--- START OF Records for this exercise ---

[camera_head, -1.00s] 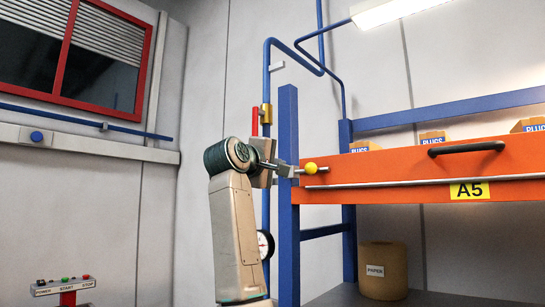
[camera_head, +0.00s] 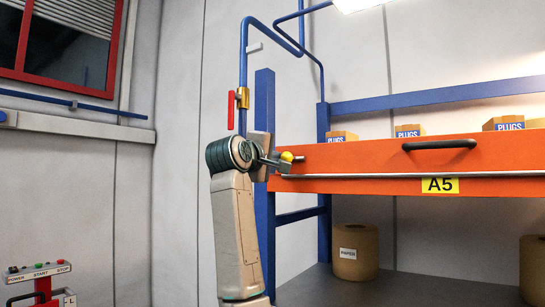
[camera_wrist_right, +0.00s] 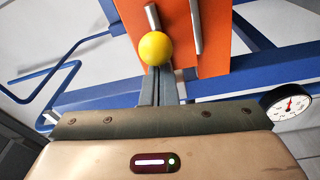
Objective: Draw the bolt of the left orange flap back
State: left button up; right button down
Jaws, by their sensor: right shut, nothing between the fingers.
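The orange flap (camera_head: 360,158) has a black handle and a yellow A5 label, and hangs across the blue rack. Its bolt has a yellow ball knob (camera_head: 287,156) near the flap's left end, with a short grey rod showing to its right. My right gripper (camera_head: 277,162) is at the knob, its fingers shut and empty. In the right wrist view the shut fingers (camera_wrist_right: 162,78) end right at the yellow knob (camera_wrist_right: 155,48); I cannot tell whether they touch it. The fingers partly hide the flap's left end in the head view. My left gripper is not in view.
A blue rack post (camera_head: 265,110) stands right behind my right gripper. A blue pipe with a red valve lever (camera_head: 231,110) rises close by. A pressure gauge (camera_wrist_right: 289,105) shows in the wrist view. Boxes of plugs (camera_head: 409,131) stand behind the flap; a paper roll (camera_head: 355,252) stands below.

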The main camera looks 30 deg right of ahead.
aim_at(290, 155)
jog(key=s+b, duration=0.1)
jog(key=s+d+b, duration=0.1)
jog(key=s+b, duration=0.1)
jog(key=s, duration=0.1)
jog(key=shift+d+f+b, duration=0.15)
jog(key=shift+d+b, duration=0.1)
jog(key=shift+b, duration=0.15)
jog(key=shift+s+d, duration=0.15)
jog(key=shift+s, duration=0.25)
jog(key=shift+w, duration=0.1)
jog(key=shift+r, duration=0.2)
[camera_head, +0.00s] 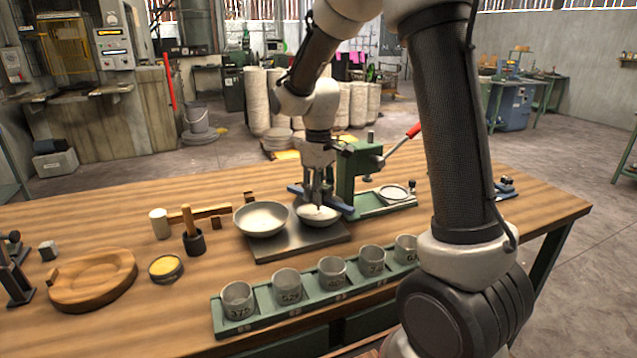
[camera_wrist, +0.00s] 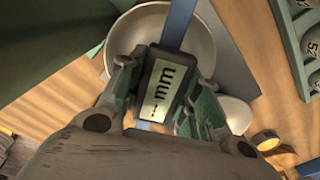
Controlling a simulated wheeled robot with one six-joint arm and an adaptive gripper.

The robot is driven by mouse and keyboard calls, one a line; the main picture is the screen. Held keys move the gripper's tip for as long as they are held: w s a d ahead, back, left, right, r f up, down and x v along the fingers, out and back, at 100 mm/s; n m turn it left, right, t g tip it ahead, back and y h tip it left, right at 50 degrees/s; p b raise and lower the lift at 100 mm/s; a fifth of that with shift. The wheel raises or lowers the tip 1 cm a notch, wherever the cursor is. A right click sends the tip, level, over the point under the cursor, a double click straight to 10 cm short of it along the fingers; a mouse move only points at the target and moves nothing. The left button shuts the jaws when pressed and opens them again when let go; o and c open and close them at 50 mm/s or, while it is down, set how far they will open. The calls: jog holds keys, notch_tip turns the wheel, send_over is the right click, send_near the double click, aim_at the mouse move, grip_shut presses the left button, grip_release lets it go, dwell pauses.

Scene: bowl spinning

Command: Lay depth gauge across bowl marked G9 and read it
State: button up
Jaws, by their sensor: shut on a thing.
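My gripper (camera_head: 318,203) is over the right of two pale metal bowls and is shut on the depth gauge, a blue bar (camera_head: 344,208) with a dark display block. The bar spans the right bowl (camera_head: 318,219); I cannot tell whether it touches the rim. In the wrist view the gauge's display (camera_wrist: 160,92) sits between my fingers and shows "mm" with a small mark beside it, which I cannot read surely. The bowl's rim (camera_wrist: 207,42) shows beneath the bar. The left bowl (camera_head: 262,219) stands beside it. No G9 mark is legible.
Both bowls stand on a dark plate (camera_head: 283,250). A green press with a red lever (camera_head: 362,170) stands close behind right. A green rack (camera_head: 262,318) of several numbered cups is in front. A wooden dish (camera_head: 92,285) and a yellow-filled tin (camera_head: 166,268) lie left.

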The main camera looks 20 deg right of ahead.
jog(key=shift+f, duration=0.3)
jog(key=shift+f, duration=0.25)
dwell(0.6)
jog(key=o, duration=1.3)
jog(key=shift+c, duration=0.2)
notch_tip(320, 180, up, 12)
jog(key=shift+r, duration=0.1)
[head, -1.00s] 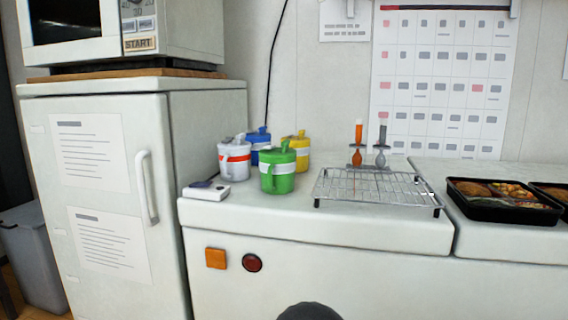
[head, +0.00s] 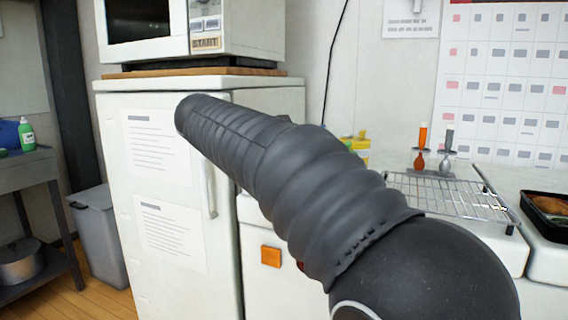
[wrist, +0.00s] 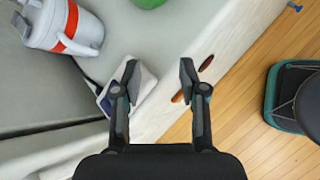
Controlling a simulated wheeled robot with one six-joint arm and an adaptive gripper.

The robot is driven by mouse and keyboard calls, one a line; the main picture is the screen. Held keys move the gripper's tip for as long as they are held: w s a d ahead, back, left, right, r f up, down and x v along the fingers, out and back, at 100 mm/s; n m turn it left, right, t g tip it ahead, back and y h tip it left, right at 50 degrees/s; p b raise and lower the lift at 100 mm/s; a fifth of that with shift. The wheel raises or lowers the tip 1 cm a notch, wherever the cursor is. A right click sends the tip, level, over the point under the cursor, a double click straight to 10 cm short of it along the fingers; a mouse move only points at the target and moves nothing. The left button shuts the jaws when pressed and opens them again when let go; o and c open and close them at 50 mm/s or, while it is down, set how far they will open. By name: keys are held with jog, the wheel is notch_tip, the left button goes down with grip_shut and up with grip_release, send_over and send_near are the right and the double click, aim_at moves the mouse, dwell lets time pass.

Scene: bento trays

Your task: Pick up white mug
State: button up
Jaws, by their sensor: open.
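The white mug (wrist: 70,25) has a red band and shows at the upper left in the wrist view, partly cut off by the edge. The gripper does not touch the mug. In the head view my dark arm hides the mug.
A small white device (wrist: 143,85) lies near the left finger. A green container (wrist: 150,3) is at the top edge. A yellow container (head: 358,145) and a wire rack (head: 445,193) stand on the counter. A fridge (head: 160,190) stands left. A stool (wrist: 290,95) stands on the floor.

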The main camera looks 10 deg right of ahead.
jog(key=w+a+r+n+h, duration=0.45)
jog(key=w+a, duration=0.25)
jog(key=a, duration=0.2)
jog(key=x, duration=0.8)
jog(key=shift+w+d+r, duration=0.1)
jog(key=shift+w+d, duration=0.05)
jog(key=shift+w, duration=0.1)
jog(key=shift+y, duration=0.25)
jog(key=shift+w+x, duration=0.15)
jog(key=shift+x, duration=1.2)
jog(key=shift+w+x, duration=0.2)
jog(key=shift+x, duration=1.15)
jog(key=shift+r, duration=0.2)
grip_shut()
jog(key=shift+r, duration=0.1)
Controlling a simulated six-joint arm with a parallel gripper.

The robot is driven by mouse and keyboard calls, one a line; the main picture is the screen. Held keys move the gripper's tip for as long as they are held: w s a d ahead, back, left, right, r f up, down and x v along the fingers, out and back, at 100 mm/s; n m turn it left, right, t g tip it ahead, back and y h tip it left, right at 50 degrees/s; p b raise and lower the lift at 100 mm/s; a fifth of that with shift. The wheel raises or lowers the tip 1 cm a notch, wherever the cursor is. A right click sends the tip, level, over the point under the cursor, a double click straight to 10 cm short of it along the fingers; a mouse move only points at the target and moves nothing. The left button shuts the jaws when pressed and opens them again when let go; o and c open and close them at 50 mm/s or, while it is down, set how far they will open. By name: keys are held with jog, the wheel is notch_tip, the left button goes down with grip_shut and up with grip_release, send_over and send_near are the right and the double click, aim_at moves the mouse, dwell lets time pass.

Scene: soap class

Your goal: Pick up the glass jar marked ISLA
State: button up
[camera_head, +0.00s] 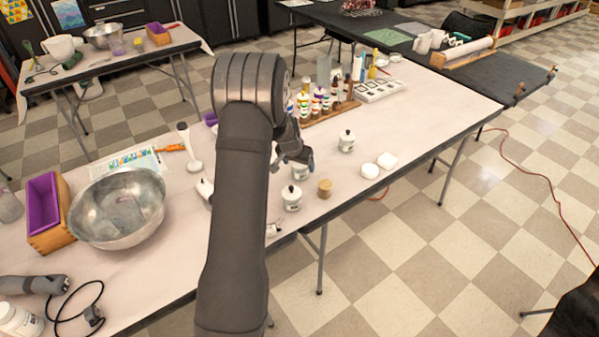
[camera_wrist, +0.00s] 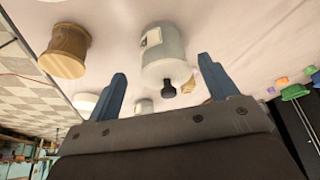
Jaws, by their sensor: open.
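Several small white jars with black-knobbed lids stand on the long table: one jar (camera_head: 347,142) right of my gripper (camera_head: 304,156), one jar (camera_head: 300,171) just below it, and one jar (camera_head: 291,199) closer to the table's front edge. No name on any label is readable, so I cannot tell which is marked ISLA. In the wrist view, a pale jar (camera_wrist: 165,55) with a label and black knob shows between the two blue fingers of my gripper (camera_wrist: 162,75). The fingers are apart, and nothing is held.
A wooden cylinder (camera_head: 325,188) stands by the jars and also shows in the wrist view (camera_wrist: 66,50). Two white rounded pieces (camera_head: 378,165) lie to the right. Bottles (camera_head: 318,101) stand behind. A metal bowl (camera_head: 118,208) is at left.

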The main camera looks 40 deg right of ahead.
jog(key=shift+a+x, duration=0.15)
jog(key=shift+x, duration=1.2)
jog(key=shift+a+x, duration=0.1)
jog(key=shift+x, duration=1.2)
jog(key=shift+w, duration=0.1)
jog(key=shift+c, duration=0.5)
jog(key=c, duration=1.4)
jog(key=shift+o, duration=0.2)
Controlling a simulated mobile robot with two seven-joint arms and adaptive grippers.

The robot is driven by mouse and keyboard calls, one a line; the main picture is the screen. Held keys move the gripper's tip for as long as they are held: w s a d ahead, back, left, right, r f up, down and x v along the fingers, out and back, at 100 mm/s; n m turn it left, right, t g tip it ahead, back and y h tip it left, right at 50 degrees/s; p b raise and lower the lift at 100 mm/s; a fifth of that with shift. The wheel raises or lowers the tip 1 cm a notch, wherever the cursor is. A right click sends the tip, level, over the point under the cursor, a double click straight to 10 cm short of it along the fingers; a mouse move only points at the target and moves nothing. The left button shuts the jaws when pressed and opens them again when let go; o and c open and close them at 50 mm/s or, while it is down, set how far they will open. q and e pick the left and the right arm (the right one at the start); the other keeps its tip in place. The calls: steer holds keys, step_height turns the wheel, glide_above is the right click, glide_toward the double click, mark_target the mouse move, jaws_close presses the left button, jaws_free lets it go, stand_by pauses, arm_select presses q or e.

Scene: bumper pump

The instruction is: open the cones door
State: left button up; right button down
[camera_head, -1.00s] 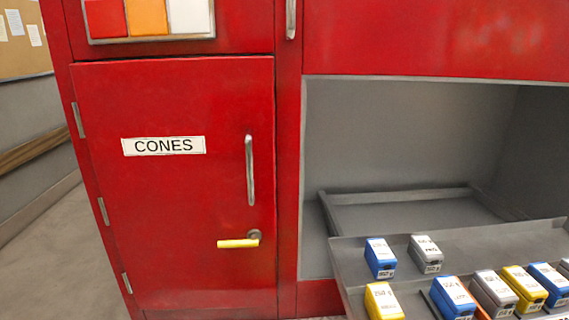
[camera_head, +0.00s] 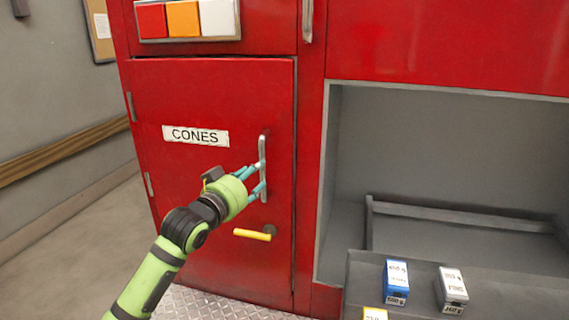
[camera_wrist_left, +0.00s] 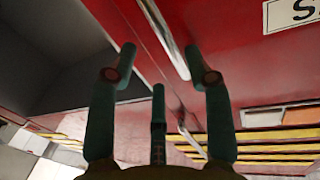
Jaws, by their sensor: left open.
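The red cones door (camera_head: 200,90) has a white "CONES" label (camera_head: 196,135) and looks closed flush in its frame. A vertical silver handle (camera_head: 263,150) is near its right edge, and a yellow lever (camera_head: 252,234) sits below it, roughly level. My left gripper (camera_head: 259,178) is open, its teal fingers at the handle's lower half. In the left wrist view the handle (camera_wrist_left: 164,38) runs between the spread fingers (camera_wrist_left: 160,62); whether they touch it cannot be told. My right gripper is not in view.
To the right is an open grey compartment (camera_head: 440,150) with a tray holding small blue, grey and yellow boxes (camera_head: 397,280). Red, orange and white panels (camera_head: 187,19) are above the door. Floor at the left is clear up to a wall with a wooden rail (camera_head: 60,145).

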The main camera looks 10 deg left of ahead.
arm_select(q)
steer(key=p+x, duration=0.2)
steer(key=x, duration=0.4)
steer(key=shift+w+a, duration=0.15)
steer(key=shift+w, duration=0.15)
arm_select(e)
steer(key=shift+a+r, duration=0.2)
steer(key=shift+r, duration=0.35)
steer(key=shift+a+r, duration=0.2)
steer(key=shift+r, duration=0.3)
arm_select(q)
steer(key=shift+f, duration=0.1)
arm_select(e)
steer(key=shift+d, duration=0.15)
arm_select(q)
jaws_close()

--- END OF Records for this exercise ---

• **Aim of the task**: Look through the data above. Copy every line with the string "Scene" in it.

• **Exercise answer**:
Scene: bowl spinning
Scene: bento trays
Scene: soap class
Scene: bumper pump

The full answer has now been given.